This function permits to derive the bounds for cell probabilities of the table Y vs. Z starting from the marginal tables (X vs. Y), (X vs. Z) and the joint distribution of the X variables.

Usage

Frechet.bounds.cat(tab.x, tab.xy, tab.xz, print.f="tables", tol= 0.001) 

Arguments

tab.x

A R table crossing the X variables. This table must be obtained by using the function xtabs or table, e.g.
tab.x <- xtabs(~x1+x2+x3, data=data.all).
When tab.x = NULL then only tab.xy and tab.xz must be supplied.

tab.xy

A R table of X vs. Y variable. This table must be obtained by using the function xtabs or table, e.g.
table.xy <- xtabs(~x1+x2+x3+y, data=data.A).

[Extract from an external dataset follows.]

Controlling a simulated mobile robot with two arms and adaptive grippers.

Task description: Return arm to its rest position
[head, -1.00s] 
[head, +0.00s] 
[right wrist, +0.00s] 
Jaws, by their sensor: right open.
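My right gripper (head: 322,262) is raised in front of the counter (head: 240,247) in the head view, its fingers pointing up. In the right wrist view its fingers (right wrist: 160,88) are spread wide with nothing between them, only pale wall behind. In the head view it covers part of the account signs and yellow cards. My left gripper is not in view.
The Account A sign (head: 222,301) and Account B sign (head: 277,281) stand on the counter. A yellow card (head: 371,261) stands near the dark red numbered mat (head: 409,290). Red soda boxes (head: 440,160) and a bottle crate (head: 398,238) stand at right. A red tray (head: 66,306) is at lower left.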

A single categorical Y variable is allowed. One or more categorical variables can be considered as X variables (common variables). Obviously, the same X variables in tab.x must be available in tab.xy. Moreover, it is assumed that the joint distribution of the X variables computed from tab.xy is equal to tab.x; a warning appears if this is not true (see argument tol).

When tab.x = NULL then tab.xy should be a one–dimensional table providing the marginal distribution of the Y variable.

tab.xz

A R table of X vs. Z variable. This table must be obtained by using the function xtabs or table, e.g.
tab.xz <- xtabs(~x1+x2+x3+z, data=data.B).

A single categorical Z variable is allowed. One or more categorical variables can be considered as X variables (common variables). The same X variables in tab.x must be available in tab.xz. Moreover, it is assumed that the joint distribution of the X variables computed from tab.xz is equal to tab.x; a warning appears if this is not true (see argument tol).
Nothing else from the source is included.